Abstract

A pivotal figure for European culture, Dante began to be widely recognized in the United States only in the nineteenth century. Among the earliest and most notable of American Dantists was the poet Henry Wadsworth Longfellow, who published the first complete American translation of the Inferno in 1865 and of the entire Divine Comedy in 1867. This moment in literary history, when Dante became a part of American culture, is accurately reconsidered, yet creatively retold in Matthew Pearl's The Dante Club (2003). The novel is a historical detective story in which the illustrious members of Longfellow's real Dante Club (which later became the Dante Society of America) engage in a fictional investigation of grisly murders inspired by punishments in the Inferno. While focusing its attention on the beginnings of Dante's reception in the United States, Pearl's best-seller also provides a fascinating illustration of the poet's continuing appeal, intellectual as well as emotional. My study attempts to investigate further the relation between the Medieval poet and contemporary popular culture. I point out how Pearl adopts techniques typical of popular genres such as the Gothic novel and the detective story, a strategy that associates his work with many previous English and American literary appropriations of the Divine Comedy.
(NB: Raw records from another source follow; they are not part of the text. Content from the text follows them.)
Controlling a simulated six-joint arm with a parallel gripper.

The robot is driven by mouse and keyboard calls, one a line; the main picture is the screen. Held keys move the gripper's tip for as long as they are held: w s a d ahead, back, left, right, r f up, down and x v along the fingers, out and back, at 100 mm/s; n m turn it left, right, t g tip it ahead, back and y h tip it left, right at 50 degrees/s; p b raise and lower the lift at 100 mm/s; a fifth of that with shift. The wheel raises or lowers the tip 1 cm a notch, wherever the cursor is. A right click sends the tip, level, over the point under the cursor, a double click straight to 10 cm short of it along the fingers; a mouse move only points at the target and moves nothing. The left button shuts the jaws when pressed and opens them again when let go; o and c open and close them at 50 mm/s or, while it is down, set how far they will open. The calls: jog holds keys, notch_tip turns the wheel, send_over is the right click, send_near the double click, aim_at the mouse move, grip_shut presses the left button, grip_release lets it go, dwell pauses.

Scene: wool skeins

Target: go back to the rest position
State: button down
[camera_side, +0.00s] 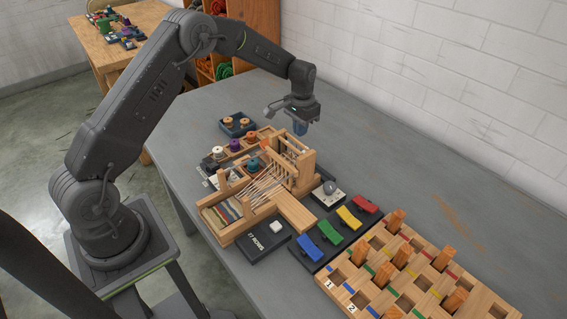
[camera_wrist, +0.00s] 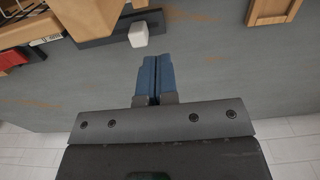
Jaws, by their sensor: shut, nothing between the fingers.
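My gripper (camera_side: 300,129) hangs above the back end of the wooden loom (camera_side: 243,218) in the side view, apart from it. Its blue fingers point down. In the wrist view the two blue fingers of my gripper (camera_wrist: 155,60) lie side by side, shut with nothing between them, over the bare grey table (camera_wrist: 225,75).
Below and around the loom are spools in wooden trays, a dark tray (camera_side: 237,125) with spools, colored pedals (camera_side: 331,231), a black box (camera_side: 264,243) and a wooden peg board (camera_side: 420,268). A white brick wall (camera_side: 450,70) stands behind. The table's back right is clear.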

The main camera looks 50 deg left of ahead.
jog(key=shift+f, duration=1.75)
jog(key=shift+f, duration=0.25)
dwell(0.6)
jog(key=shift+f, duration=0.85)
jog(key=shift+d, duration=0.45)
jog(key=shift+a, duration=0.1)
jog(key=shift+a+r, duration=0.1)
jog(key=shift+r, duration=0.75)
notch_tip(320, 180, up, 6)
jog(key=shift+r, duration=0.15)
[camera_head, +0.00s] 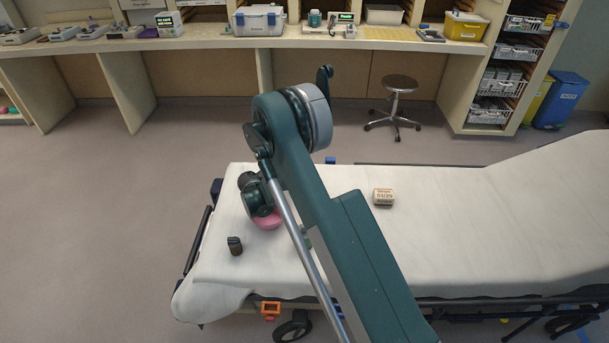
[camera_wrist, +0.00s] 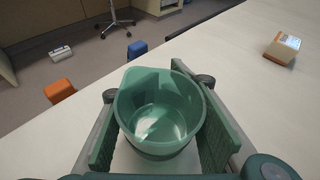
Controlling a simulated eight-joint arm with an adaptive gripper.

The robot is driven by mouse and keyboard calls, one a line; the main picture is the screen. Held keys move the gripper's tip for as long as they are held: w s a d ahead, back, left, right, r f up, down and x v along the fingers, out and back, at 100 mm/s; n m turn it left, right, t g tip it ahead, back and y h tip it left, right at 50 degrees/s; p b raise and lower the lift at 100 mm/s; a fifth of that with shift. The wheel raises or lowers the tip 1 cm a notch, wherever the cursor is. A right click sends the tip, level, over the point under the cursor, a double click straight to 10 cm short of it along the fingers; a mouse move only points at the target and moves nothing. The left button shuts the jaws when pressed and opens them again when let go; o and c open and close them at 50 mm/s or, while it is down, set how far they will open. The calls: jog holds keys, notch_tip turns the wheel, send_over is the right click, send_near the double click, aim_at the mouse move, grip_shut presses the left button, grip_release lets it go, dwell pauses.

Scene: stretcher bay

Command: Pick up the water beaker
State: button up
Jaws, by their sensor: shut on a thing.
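The water beaker (camera_wrist: 152,95) is a see-through green cup with a spout, seen from above in the wrist view. It is between the two fingers of my gripper (camera_wrist: 162,122), which is shut on it with a green pad at each side. The beaker looks about upright, and a clear, shiny bottom shows inside. I cannot tell whether its base touches the stretcher. In the head view my arm covers the beaker and the fingertips.
The white stretcher (camera_head: 475,225) carries a small labelled box (camera_head: 383,197), a pink round thing (camera_head: 267,221) by my wrist, and a small dark object (camera_head: 235,245). The sheet right of the box is clear. A stool (camera_head: 399,84) and counter (camera_head: 345,39) stand behind.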

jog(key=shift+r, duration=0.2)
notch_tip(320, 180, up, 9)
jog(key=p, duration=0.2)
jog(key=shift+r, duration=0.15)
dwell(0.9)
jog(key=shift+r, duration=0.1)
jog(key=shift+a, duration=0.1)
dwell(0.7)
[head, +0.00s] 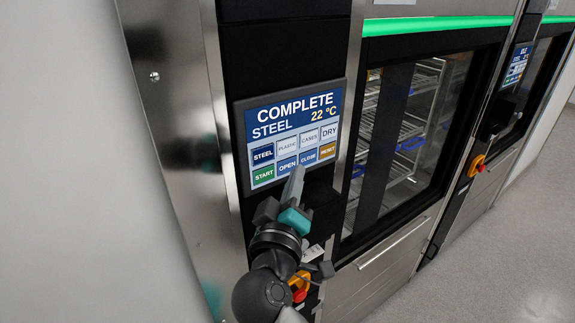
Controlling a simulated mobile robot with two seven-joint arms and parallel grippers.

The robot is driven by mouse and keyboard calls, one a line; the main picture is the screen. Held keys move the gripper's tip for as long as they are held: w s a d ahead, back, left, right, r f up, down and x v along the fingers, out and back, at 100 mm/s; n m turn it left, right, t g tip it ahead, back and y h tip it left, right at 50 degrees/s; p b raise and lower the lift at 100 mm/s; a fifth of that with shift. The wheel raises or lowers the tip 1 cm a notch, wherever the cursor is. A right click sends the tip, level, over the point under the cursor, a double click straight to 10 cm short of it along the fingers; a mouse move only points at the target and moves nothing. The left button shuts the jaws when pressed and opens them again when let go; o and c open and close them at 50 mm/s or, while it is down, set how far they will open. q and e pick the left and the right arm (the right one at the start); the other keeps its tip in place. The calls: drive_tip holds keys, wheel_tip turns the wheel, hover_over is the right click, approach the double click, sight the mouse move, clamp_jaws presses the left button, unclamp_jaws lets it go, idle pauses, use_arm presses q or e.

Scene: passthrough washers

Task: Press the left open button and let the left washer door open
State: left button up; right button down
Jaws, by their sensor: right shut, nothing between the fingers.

What renders The Dante Club noteworthy, however, is Pearl's genuine scholarly interest in the Medieval poet and his attempt to alert readers to the dangers of misreading the Commedia as a mere sensationalistic work of punishments. In the final analysis, the novel explores not only whether, but also how one should read the Divine Comedy, and it illustrates the social and political relevance that Dante's work may still have in the modern world.